The search for a solution to the present problems is hampered by confusion between the debt problem and the exchange rate problem. The two are of course related. The extent of the indebtedness of European countries is to a large extent due to the fact that they found themselves in an environment created by the single currency. However, the solution to the problem cannot be found in dealing with the debt problem alone. We need to deal with that, but it will not solve the underlying problem. We could go through bailouts ad nauseam until either German generosity runs out or the streets of Athens become even more dangerous, but we will not solve the problem through bailouts.

The only answer to the Greek situation is for Greece to leave the euro and adjust its exchange rate.
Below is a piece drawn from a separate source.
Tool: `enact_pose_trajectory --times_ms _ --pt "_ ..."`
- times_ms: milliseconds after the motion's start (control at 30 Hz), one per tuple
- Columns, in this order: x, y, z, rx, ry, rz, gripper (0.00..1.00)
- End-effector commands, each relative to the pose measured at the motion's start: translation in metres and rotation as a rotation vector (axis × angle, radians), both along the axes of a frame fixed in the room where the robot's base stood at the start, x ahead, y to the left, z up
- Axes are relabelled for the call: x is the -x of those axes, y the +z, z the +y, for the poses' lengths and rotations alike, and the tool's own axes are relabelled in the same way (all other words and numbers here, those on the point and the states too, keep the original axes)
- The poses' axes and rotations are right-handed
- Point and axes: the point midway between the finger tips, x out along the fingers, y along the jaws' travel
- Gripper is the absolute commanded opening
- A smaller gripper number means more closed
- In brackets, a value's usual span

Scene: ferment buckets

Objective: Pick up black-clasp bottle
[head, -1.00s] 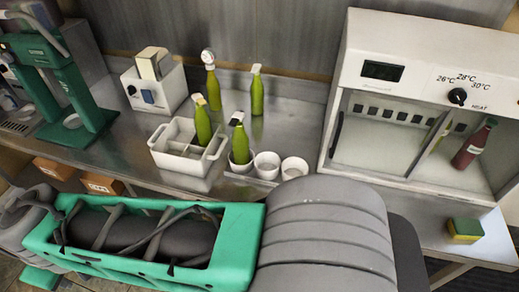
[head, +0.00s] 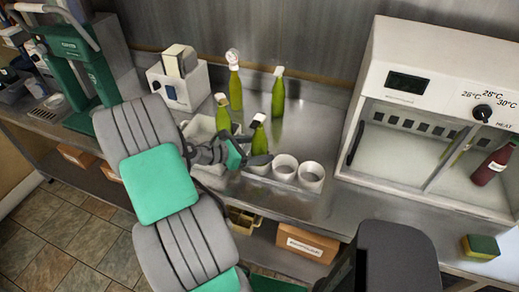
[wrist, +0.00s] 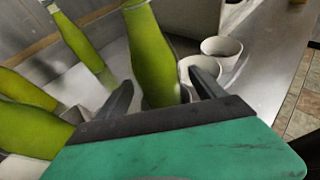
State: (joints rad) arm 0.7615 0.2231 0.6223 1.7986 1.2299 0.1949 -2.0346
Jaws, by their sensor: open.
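The black-clasp bottle (head: 259,136) is green and stands in the leftmost of the white cups in the head view; a dark clasp shows by its pale top. My gripper (head: 250,152) is open beside it, low on its body. In the wrist view the green bottle (wrist: 152,55) stands between the two spread fingers of my gripper (wrist: 162,88). Its top is cut off by the frame and its base is partly hidden behind the gripper. I cannot tell whether the fingers touch it.
Two green bottles (head: 235,82) (head: 278,97) stand behind. Two empty cups (head: 285,168) (head: 311,174) are at the right. A heating cabinet (head: 430,110) holds a red bottle (head: 494,163).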

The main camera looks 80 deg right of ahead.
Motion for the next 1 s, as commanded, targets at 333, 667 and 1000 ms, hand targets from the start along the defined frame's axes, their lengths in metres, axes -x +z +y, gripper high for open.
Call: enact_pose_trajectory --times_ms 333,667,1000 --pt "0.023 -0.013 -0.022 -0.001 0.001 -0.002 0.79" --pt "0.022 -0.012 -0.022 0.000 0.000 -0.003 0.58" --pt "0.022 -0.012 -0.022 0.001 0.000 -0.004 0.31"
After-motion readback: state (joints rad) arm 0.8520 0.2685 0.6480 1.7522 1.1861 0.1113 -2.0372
However, as was pointed out in an earlier speech, it is not just a question of Greece; there are further problems because countries in the single currency have given up the main means of adjusting for differential movements in costs and prices. Therefore, it is likely that over time other countries such as Portugal, Spain and Italy will find themselves in the same situation. The reality is that the eurozone is too diverse in its present composition to accommodate a single currency. This was not the case when it was just Germany, France, Benelux and so on; but it is now too large an area for these variations in costs and prices over time to remain unadjusted. We may find that eventually a solution is found by an adjustment of the exchange rate. Certainly it would benefit Greece, as well as the eurozone as a whole, if it were to leave.

We were told that the creation of the single currency would lead to convergence. In fact, that has not been the case. European countries have diverged. We were told that it would contribute to peaceful circumstances in Europe, whereas we now find bigger tensions between certain European countries than have existed probably at any time since World War II. There are difficulties here. The other problem, to which my noble friend Lord Lamont referred, is that we are simply seeing a rerun of the stability and growth pact, but with no mention of any growth. This involves a very significant loss of national sovereignty, which one has seen particularly in the Greek situation. Control over tax and spending has always been the hallmark of national sovereignty. Giving up that control—this is currently very apparent with some countries in the eurozone—inevitably leads to that country being undermined. Having said that, obviously a degree of fiscal co-ordination is necessary.

I have a couple of further points. One problem with the debt has been to get a degree of agreement with private creditors. It is constantly being said that there will be a deal and that the creditors will take a so-called haircut. It is understandable that they have been reluctant to do so because they do not know whether, if they write down the debt, there will be a subsequent devaluation that will further reduce the value of that debt. Until they know where they are—there is a high degree of uncertainty about exchange rates—they will be unlikely to be very enthusiastic about agreeing to a debt reduction.

My final point is that if a country—it is likely to be Greece—leaves the eurozone, it will not be a simple matter. My noble friend Lord Wolfson offered a prize of £250,000 for a paper explaining how it could be carried out. Some newspaper commentators think that it is just a question of printing more notes and coins. One certainly hopes that if the thing happens there will not be chaos for a very long time while they get around to printing the notes and coins. It would not be a good idea to go back to the drachma; it would be more appropriate to think up a new name for a euro-replacement currency.

It would be very dangerous if contingency plans were not made well in advance to deal with the problem. This is a matter for the British Government as much as for anyone else, because we will not be able to avoid the consequences, particularly for the banking system, which could be very serious. Therefore, I hope that Her Majesty's Government will be very active in making contingency plans to deal with these matters. It is not just a question of having a new currency established. There will be great dangers of flight from the existing currency in certain countries; there will be a great need for exchange controls, at any rate on a temporary basis; and one must have some doubts about the ability of the Governments concerned to direct a suitable system of exchange controls. These are all very serious matters and one must hope that the Government will take a very proactive line in providing a contingency plan to deal with them. However, this will only be done by dealing with exchange rates and not with the debt alone.